Accordingly, Congress’ power to regulate commerce would extend to other instances. Which ones? We don’t know – the supreme Court will decide – on a case by case basis.
Levin’s amendments legalize – make constitutional – the very abuses they purport to correct, nullify the natural rights of the people, and fundamentally change the constitutional design.
Even though our Constitution is not being enforced, it still declares this federal government lawless! The true rule of law is still on our side, but not for much longer if we foolishly allow our Constitution to be re-written.
- Clause 3: regulate “commerce” [For the Truth about the “commerce clause,” go here];
- Clause 4: uniform laws on naturalization and bankruptcies;
- Clause 5: coin money & regulate its value, and fix standard of weights & measures;
- Clause 6: punish counterfeiting;
- Clause 7: establish post offices & post roads;
- Clause 8: issue patents & copyrights;
- Clause 9: set up federal courts inferior to the supreme court;
- Clause 10: punish piracies & felonies on the high seas and offenses against the Law of Nations;
- Clauses 11-14: war, letters of marque & reprisal, Army & Navy, and rules for the military
- Clause 15-16: the Militia.
 The anti-federalists objected to Art. I, §8, cl. 1 & 2. They claimed:
- “…the power ‘to lay and collect taxes, duties, imposts, and excises, to pay the debts, and provide for the common defense and general welfare of the United States,’ amounts to an unlimited commission to exercise every power which may be alleged to be necessary for the common defense or general welfare.”

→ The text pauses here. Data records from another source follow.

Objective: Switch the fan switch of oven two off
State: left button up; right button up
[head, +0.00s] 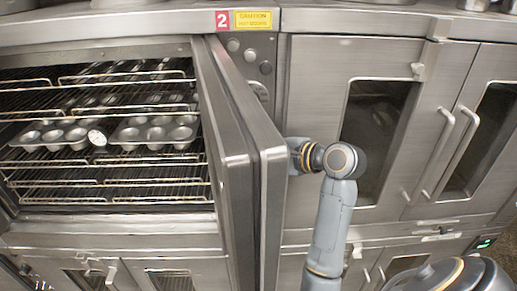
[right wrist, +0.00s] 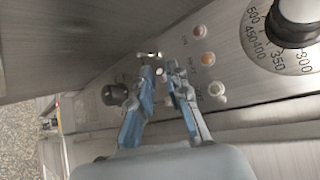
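Oven two carries a red number 2 plate (head: 222,20). Its control panel (head: 250,48) is partly hidden behind the open oven doors (head: 240,140) in the head view. In the right wrist view, my right gripper (right wrist: 162,71) is at the panel, its two blue fingers apart. A small metallic switch (right wrist: 150,54) shows just beyond the fingertips, and a small bright spot lies between them. I cannot tell whether the fingers touch it, nor read any label or switch position. In the head view my right gripper is hidden behind the door. My left gripper is not seen.
In the right wrist view, a black knob (right wrist: 115,94), red (right wrist: 199,31), orange (right wrist: 208,58) and white (right wrist: 217,88) round lights and a temperature dial (right wrist: 290,40) surround the fingers. Muffin pans (head: 150,132) sit on oven racks. A closed oven door (head: 375,130) stands right.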

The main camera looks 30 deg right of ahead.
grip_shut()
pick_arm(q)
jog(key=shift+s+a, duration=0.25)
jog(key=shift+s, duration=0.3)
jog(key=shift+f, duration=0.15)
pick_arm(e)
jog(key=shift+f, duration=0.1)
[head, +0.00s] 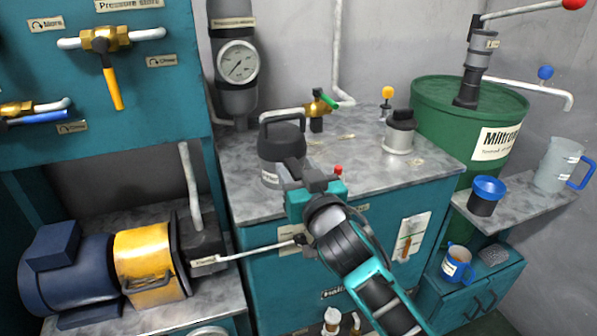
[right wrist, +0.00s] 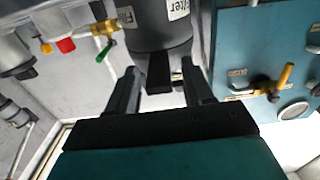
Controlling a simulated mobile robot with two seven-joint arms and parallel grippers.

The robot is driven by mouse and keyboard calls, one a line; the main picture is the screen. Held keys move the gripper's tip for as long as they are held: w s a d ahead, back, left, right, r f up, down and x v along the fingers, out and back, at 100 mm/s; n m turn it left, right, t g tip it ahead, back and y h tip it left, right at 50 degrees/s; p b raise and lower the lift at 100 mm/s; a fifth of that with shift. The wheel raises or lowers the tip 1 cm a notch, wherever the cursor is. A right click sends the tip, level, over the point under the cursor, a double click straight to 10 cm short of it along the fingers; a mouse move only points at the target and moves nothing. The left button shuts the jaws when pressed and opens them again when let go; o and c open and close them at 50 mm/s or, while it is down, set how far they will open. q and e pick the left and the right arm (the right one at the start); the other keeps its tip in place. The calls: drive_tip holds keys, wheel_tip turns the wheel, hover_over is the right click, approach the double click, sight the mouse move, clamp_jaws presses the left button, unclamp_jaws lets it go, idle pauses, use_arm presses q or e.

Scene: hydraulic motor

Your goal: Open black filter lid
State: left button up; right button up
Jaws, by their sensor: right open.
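My left gripper is not in view.
A brass valve with a green handle (head: 321,108) and pipe stand behind the filter. A gauge column (head: 238,62) is behind left. A grey canister with a black cap (head: 400,133) and a green drum (head: 440,110) are to the right. The counter's front right is free.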

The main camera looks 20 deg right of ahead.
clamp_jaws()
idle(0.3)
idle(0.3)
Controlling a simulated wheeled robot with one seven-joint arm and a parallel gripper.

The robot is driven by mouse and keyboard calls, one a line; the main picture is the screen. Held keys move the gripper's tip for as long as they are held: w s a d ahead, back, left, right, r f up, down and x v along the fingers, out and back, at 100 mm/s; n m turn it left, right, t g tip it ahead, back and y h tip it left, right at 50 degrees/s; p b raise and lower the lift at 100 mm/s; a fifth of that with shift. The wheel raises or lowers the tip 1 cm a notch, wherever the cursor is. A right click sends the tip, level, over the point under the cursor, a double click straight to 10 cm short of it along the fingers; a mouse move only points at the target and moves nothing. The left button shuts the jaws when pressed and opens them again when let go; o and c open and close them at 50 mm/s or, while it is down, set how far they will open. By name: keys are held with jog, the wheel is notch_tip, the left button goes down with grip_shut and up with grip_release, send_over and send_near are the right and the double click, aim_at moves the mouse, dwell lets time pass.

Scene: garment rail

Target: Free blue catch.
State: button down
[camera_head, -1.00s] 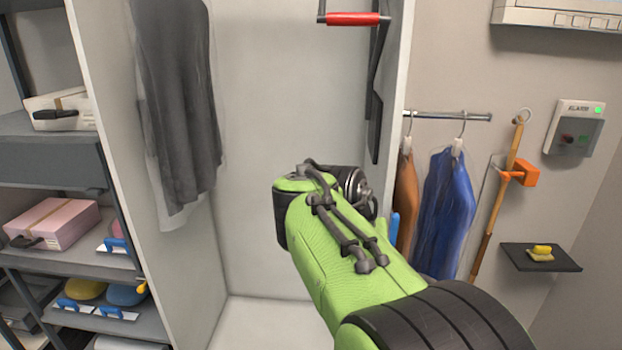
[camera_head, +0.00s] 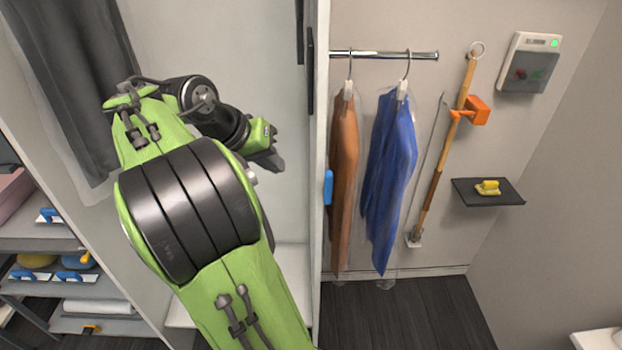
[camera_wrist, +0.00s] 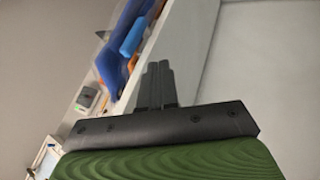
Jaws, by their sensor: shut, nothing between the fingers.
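A small light-blue catch (camera_head: 328,187) sits upright on the front edge of the white partition panel (camera_head: 318,120), beside the hanging garments. In the wrist view, the blue catch (camera_wrist: 132,38) shows tilted along the panel edge, beyond my fingertips. My gripper (camera_head: 276,161) is shut and empty, inside the white cabinet bay, to the left of the catch and apart from it. In the wrist view, my gripper's dark fingers (camera_wrist: 157,72) lie together, pointing along the pale panel.
A brown garment (camera_head: 344,170) and a blue garment (camera_head: 390,165) hang from a metal rail (camera_head: 385,55) right of the partition. A wooden pole (camera_head: 446,140) with an orange holder (camera_head: 477,111) is on the wall. A dark shelf (camera_head: 507,199) juts out. A grey garment (camera_head: 75,75) hangs left.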

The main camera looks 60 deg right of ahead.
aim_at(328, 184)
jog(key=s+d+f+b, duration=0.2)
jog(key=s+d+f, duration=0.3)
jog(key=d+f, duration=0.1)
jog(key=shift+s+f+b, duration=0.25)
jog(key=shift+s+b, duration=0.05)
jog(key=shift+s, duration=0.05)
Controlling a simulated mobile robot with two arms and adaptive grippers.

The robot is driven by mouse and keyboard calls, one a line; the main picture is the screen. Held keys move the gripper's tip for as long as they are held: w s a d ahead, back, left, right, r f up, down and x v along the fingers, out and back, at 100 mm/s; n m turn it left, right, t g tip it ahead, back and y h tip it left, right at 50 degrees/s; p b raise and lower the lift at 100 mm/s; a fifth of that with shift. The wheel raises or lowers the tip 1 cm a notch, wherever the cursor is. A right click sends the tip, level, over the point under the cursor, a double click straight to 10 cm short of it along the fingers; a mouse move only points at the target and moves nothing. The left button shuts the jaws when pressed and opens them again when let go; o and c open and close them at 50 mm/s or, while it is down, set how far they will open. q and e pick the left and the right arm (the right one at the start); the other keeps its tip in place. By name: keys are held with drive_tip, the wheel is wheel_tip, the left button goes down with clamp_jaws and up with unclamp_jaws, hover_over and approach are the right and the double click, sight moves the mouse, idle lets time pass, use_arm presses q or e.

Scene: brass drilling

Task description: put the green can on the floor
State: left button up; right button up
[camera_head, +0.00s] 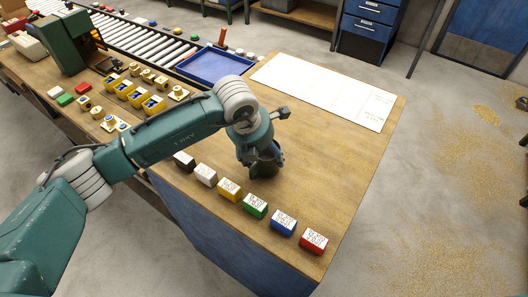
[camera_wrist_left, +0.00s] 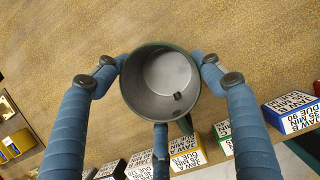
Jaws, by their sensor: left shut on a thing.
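In the head view, the gripper and can are over the right part of the wooden table (camera_head: 330,165), behind the row of blocks. The gripper mostly hides the can there, and I cannot tell whether it touches the table. My right gripper is not in view.
Labelled blocks stand along the table's front edge, including a green one (camera_head: 255,206) and a red one (camera_head: 313,241). A white sheet (camera_head: 325,90) and a blue tray (camera_head: 217,66) lie behind. Bare concrete floor (camera_head: 430,200), with brass-coloured shavings, is open right of the table.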

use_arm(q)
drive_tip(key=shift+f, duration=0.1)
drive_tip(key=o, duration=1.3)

James Madison answered in Federalist No. 41 (last 4 paras) that clauses 1 & 2 permit Congress to levy taxes & borrow money only to carry out the enumerated powers! Madison said:
- “Had no other enumeration or definition of the powers of the Congress been found in the Constitution, than the general expressions just cited, the authors of the objection might have had some color for it… But what color can the objection have, when
a specification of the objects alluded to by these general terms immediately follows, and is not even separated by a longer pause than a semicolon?
Nothing is more natural nor common than first to use a general phrase, and then to explain and qualify it by a recital of particulars.
- But the idea of an enumeration of particulars which neither explain nor qualify the general meaning … is an absurdity…” [boldface mine]
So! Article I, §8, cl.1 is merely a “general expression,” the meaning of which is “ascertained and limited” by the clauses which “immediately follow” it. In other words, clauses 1 & 2 grant to Congress the power to raise money; and clauses 3-16 enumerate the objects on which Congress may appropriate the money so raised, thus limiting clauses 1 & 2. Do you see?
- “The House of Representatives shall be composed of members chosen every second Year by the People of the several States, and
the Electors in each State shall have the Qualifications requisite for Electors of the most numerous Branch of the State Legislature.”